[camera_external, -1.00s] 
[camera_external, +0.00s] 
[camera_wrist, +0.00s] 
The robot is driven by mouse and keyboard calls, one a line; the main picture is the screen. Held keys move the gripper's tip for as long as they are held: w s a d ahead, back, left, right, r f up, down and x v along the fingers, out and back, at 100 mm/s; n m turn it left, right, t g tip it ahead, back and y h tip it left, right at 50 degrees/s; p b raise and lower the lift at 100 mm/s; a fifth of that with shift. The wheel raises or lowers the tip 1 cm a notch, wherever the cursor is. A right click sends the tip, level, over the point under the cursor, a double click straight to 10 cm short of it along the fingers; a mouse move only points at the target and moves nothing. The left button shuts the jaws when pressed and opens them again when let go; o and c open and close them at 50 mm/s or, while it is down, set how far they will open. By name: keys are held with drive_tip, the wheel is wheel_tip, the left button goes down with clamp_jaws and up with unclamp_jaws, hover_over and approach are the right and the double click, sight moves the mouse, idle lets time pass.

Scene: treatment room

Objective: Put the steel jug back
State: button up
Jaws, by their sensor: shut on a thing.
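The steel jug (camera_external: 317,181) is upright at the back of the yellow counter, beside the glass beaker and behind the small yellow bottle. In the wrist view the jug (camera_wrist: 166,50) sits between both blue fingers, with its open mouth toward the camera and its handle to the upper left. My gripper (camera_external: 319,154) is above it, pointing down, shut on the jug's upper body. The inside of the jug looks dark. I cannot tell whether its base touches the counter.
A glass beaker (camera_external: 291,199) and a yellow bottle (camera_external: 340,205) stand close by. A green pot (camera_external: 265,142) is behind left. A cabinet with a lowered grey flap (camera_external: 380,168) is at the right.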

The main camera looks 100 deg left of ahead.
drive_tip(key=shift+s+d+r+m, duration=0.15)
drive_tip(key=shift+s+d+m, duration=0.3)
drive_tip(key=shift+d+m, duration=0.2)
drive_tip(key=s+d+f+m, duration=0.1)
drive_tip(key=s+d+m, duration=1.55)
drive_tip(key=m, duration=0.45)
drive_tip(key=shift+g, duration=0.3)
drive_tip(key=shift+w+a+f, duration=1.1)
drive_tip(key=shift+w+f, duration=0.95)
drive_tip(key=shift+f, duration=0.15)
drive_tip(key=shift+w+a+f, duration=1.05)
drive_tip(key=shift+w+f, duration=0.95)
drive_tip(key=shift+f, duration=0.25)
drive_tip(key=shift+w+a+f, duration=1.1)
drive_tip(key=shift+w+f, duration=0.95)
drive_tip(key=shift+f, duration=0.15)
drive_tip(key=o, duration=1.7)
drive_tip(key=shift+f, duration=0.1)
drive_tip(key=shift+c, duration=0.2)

* * *

• Given request: Look through the listing above and count the lines where the string "button" appears. Report the number only.

• Output: 2